Photo © Rachel Lovas

Purchase meaningful gifts this year that will fill your loved ones’ lives with fond memories rather than material presents that will end up collecting dust. If you can’t resist having packages under the tree, choose gifts that will empower your friends and family to embrace a healthy lifestyle in the new year.

Shopping locally or secondhand are both great options for buying holiday gifts that benefit our community and the environment. The gift of an experience — like a membership to Phipps, a cooking class or tickets to an event — will create lovely shared memories. At the Shop at Phipps, we carry a variety of locally made products that are sustainably produced and reusable. Stop by and let us help you navigate your green holiday shopping this year!

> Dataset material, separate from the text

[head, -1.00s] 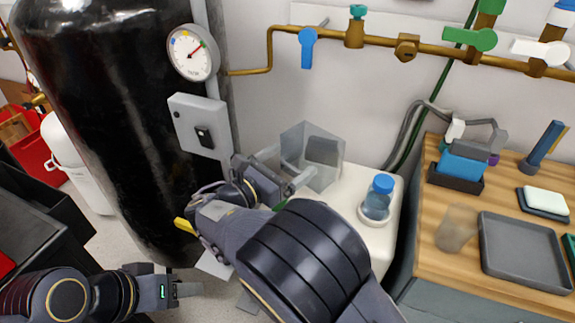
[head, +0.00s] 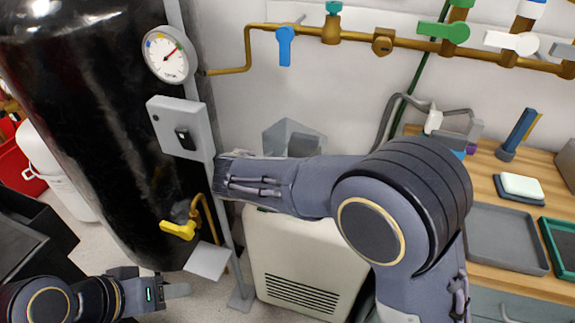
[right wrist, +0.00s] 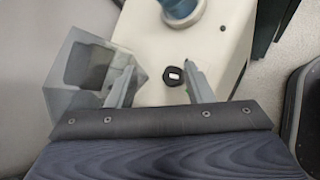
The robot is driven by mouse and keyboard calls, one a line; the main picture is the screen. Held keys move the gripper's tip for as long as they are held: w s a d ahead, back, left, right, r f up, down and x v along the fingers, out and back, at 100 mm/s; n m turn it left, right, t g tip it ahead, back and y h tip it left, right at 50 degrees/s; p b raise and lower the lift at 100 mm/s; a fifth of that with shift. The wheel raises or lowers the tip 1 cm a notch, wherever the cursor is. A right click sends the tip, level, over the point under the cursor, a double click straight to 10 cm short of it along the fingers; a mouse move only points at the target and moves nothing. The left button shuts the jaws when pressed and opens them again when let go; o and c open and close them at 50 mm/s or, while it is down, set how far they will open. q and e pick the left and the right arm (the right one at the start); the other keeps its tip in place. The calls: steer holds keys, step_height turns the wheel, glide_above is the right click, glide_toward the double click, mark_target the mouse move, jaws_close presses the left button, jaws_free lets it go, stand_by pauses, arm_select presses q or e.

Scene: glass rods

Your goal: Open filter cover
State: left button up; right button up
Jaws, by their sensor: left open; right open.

     — Jennifer Gaboury, Retail Manager

Steps You Can Take

  1. Give the Gift of Memories. Whether it be tickets to a show, a class, a visit to Phipps or even a Phipps membership, there are plenty of ways to gift memories. Set aside time to spend together after the holidays and enjoy a fun experience together.
  2. Give Gifts That Last. When you’re making your holiday shopping list, carefully consider the lifespan of the item. Opt for gifts that you know will be cherished and used for many years to come, rather than a fad item that will be forgotten in a few months. Your loved ones will be touched by the thought that went into the gift.
  3. Give Green. Choose gifts that will empower your friends and family to live a healthy, eco-friendly lifestyle in the new year. Is your friend asking for new cookware? Give them a sustainable set of pots and pans! Are they trying to find a better way to get to work? Consider a bike! Find some ideas for eco-friendly holiday gifts here and here.

Dig Deeper

Classes and Programs | Phipps Conservatory and Botanical Gardens
Tickets to Holiday Magic! | Phipps Conservatory and Botanical Gardens
The Ultimate Eco-Friendly Holiday Gift Guide | Eco Enclose
21 Eco-Friendly Gifts to Give This Year | BuzzFeed

4. Wrap It Up


Get creative with your gift wrapping by trying out eco-friendly alternatives to traditional wrapping paper. Creative minds can draw festive patterns on brown paper for a recyclable option, or think outside of the box (literally) by wrapping the gift inside of another gift (such as a bag or scarf). Your friends and family will be tickled by your creativity, and after all, it’s what’s on the inside that counts.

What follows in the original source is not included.